Asymptotics of Linear Regression with Linearly Dependent Data
Behrad Moniri, Hamed Hassani
TL;DR
This work addresses the high-dimensional ridge regression problem with linearly dependent covariates exhibiting spatio-temporal covariance. It establishes a Gaussian universality principle, showing that the asymptotic estimation error is invariant to non-Gaussian perturbations in the covariates when mean and covariance are preserved, and derives a precise fixed-point characterization of the error via spectral data of the covariate transforms. The authors show that the limiting error is governed by a scalar function $m(\lambda;\gamma)$ and its fixed-point solution $\kappa$, enabling efficient computation of bias, variance, and total error, and they identify the optimal ridge parameter $\lambda_\star=\sigma_\varepsilon^2\gamma/\alpha^2$ independent of dependence structure.

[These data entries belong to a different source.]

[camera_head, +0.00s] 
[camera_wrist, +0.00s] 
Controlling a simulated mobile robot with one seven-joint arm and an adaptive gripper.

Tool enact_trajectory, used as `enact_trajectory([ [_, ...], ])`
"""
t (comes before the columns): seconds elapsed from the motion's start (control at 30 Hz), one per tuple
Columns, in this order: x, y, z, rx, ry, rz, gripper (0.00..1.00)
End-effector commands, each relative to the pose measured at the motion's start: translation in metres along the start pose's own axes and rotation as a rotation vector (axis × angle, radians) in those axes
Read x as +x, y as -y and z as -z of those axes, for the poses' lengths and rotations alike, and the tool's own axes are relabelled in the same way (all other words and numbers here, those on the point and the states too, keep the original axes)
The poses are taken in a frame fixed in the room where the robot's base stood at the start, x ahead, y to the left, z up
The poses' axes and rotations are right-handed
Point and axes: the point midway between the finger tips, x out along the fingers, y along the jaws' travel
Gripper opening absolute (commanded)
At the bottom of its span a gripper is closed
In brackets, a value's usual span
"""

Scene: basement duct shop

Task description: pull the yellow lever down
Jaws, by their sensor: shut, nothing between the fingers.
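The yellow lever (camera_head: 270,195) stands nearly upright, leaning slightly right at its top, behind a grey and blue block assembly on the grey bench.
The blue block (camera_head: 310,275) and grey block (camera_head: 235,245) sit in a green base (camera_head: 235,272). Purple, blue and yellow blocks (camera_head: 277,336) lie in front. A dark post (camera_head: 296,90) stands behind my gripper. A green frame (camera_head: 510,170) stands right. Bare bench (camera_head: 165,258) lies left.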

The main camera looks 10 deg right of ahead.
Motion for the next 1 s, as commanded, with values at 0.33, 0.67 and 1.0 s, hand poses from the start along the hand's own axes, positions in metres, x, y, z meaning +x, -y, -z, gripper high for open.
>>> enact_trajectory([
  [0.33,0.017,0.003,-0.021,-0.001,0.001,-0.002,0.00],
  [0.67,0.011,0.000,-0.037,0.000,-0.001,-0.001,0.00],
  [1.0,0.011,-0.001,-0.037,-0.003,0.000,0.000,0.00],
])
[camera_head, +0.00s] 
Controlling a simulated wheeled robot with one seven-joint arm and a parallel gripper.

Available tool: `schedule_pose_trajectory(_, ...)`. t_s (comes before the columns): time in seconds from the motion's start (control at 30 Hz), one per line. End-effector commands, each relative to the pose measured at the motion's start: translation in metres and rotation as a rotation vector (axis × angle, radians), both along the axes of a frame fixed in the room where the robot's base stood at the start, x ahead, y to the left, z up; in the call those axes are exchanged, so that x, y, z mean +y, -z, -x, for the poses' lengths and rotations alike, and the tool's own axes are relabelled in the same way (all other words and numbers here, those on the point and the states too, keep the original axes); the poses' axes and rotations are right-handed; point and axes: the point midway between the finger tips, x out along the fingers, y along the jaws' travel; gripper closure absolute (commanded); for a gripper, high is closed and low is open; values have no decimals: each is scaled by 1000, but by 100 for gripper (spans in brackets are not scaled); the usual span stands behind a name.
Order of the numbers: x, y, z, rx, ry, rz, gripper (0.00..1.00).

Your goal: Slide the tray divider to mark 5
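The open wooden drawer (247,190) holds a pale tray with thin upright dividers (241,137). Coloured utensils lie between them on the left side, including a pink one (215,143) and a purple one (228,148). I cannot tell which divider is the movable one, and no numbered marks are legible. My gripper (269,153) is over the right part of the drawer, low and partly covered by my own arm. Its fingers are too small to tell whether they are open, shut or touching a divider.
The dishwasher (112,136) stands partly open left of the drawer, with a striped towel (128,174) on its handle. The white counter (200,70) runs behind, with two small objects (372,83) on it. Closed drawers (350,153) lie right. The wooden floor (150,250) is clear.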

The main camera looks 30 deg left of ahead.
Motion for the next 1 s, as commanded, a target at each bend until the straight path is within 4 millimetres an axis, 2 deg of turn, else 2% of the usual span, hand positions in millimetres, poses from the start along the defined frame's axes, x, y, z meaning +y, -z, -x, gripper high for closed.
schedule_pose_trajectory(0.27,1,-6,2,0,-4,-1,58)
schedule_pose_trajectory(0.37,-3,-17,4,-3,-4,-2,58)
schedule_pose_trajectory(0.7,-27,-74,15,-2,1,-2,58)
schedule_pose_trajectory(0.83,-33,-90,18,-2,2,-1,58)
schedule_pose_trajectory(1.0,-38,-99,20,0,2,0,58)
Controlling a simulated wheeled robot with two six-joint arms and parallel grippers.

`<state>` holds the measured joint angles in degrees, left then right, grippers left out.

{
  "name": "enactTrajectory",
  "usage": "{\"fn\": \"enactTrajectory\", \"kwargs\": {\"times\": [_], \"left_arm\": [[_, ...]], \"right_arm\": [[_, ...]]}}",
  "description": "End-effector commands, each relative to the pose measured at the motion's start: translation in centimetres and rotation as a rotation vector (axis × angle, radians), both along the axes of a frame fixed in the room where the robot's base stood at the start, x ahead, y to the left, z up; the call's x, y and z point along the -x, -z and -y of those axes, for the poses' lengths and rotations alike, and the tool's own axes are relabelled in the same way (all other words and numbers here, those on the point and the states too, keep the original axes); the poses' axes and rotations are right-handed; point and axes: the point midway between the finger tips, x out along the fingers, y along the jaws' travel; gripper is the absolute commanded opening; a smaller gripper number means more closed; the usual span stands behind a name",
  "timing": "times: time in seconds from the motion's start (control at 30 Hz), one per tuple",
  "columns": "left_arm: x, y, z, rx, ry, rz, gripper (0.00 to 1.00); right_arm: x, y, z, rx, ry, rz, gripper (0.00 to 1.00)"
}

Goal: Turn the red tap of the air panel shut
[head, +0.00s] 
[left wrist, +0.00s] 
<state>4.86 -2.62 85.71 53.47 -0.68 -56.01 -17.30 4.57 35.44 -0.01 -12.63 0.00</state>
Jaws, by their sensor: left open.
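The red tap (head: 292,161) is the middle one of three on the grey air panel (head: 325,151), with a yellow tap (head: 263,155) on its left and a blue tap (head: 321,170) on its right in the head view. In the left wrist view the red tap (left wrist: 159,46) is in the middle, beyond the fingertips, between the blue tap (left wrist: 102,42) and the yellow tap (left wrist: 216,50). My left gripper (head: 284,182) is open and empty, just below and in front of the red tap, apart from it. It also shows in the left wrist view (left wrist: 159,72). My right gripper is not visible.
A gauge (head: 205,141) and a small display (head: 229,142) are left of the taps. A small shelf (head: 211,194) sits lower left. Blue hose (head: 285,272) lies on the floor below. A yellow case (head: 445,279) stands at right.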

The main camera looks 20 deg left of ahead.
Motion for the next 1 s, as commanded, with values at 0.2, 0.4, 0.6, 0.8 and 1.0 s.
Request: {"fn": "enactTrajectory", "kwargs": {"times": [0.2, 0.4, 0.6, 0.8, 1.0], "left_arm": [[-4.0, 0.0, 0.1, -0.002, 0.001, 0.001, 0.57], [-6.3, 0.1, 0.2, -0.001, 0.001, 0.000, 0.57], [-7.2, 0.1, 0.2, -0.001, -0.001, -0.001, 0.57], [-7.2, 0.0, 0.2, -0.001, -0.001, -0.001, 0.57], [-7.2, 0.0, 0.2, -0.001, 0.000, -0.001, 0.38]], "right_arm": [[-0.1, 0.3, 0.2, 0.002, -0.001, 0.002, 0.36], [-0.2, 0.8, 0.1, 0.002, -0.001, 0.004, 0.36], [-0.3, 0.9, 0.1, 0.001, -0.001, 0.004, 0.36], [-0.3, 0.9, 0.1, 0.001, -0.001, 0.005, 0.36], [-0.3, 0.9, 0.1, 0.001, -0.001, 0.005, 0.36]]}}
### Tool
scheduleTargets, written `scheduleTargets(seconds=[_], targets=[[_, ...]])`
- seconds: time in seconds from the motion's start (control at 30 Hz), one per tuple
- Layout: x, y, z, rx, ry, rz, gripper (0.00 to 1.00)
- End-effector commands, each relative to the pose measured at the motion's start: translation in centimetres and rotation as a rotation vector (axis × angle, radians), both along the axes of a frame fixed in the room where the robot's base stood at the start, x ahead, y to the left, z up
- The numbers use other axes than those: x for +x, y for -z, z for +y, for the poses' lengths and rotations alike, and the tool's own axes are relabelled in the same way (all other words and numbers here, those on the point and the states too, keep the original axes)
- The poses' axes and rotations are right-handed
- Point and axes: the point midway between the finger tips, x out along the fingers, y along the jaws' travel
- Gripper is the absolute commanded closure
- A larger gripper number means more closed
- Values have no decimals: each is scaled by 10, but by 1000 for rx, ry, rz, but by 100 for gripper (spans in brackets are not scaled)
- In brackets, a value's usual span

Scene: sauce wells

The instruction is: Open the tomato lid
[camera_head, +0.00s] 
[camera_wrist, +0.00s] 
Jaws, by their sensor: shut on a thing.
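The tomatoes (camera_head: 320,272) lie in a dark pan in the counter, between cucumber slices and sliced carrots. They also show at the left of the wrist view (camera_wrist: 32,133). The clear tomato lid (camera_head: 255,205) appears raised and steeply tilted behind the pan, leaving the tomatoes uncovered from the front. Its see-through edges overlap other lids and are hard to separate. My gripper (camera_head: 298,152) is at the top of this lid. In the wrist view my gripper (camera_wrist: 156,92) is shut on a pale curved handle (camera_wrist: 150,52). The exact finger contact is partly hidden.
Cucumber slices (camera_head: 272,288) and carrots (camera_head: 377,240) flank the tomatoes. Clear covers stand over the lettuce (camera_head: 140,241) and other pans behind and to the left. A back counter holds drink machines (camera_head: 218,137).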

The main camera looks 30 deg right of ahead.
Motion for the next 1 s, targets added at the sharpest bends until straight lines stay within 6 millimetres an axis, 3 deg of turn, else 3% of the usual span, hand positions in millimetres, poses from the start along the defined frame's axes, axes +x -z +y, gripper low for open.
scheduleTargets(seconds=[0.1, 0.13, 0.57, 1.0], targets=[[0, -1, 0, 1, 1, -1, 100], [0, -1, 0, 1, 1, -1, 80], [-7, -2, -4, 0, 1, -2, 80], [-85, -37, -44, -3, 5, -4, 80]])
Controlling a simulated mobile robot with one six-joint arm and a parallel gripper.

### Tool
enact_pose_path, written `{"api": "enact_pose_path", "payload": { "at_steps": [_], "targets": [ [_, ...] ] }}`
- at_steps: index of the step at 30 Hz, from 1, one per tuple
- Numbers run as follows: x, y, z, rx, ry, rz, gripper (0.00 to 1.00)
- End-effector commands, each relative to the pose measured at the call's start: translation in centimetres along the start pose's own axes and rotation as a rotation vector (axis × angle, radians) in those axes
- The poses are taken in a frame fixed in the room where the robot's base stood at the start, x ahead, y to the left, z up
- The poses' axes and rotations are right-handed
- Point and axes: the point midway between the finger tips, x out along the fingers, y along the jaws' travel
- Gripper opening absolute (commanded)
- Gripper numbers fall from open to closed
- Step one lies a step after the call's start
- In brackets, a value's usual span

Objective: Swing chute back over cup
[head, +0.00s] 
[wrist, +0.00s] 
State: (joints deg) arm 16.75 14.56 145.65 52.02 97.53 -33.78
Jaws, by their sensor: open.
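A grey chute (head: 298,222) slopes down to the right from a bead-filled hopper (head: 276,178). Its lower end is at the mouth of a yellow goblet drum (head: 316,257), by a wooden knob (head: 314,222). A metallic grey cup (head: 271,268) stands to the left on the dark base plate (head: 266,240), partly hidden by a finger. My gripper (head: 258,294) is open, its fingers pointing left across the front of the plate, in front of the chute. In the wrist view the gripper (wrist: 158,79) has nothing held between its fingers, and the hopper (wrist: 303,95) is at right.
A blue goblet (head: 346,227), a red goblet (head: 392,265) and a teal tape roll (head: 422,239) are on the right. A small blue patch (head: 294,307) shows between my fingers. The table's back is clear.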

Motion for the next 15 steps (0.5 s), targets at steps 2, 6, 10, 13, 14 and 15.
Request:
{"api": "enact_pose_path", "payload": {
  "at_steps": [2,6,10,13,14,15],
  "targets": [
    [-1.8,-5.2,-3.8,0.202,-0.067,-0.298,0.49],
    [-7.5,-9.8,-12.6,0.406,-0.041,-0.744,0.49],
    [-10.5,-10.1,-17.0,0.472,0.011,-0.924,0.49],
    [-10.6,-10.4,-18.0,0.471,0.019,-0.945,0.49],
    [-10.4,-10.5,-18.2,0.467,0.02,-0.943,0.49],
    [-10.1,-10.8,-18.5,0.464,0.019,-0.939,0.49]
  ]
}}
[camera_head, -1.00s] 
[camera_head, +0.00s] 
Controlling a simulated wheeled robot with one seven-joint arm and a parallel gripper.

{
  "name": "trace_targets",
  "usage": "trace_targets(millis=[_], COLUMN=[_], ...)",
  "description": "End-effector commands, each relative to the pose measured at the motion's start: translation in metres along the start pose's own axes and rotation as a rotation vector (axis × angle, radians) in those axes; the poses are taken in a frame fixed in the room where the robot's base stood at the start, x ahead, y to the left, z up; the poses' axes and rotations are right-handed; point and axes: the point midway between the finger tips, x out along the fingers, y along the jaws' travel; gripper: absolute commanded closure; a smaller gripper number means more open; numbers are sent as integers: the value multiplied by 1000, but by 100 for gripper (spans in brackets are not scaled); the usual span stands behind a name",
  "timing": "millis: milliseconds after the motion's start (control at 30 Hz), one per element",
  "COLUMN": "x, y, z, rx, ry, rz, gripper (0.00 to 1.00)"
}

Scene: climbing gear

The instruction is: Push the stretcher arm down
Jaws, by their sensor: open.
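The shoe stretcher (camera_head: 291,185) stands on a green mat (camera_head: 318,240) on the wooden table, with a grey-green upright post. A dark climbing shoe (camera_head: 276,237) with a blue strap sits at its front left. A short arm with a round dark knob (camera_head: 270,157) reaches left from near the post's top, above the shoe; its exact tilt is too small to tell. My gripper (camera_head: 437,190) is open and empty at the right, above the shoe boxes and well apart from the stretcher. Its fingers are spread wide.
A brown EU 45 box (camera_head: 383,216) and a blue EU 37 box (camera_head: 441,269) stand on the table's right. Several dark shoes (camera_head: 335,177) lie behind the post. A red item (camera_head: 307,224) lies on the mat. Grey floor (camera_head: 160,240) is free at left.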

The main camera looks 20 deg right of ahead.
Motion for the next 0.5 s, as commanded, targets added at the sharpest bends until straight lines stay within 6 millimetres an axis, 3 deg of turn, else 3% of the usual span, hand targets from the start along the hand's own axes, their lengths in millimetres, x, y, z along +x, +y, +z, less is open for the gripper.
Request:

They also analyze how dependence affects overparameterization and the double descent phenomenon, supported by simulations that align with theoretical predictions. Overall, the results provide actionable insights for high-dimensional regression under dependence, including precise error characterizations and guidance on regularization in structured covariate settings.
Abstract
In this paper we study the asymptotics of linear regression in settings with non-Gaussian covariates where the covariates exhibit a linear dependency structure, departing from the standard assumption of independence. We model the covariates using stochastic processes with spatio-temporal covariance and analyze the performance of ridge regression in the high-dimensional proportional regime, where the number of samples and feature dimensions grow proportionally. A Gaussian universality theorem is proven, demonstrating that the asymptotics are invariant under replacing the non-Gaussian covariates with Gaussian vectors preserving mean and covariance, for which tools from random matrix theory can be used to derive precise characterizations of the estimation error. The estimation error is characterized by a fixed-point equation involving the spectral properties of the spatio-temporal covariance matrices, enabling efficient computation. We then study optimal regularization, overparameterization, and the double descent phenomenon in the context of dependent data. Simulations validate our theoretical predictions, shedding light on how dependencies influence estimation error and the choice of regularization parameters.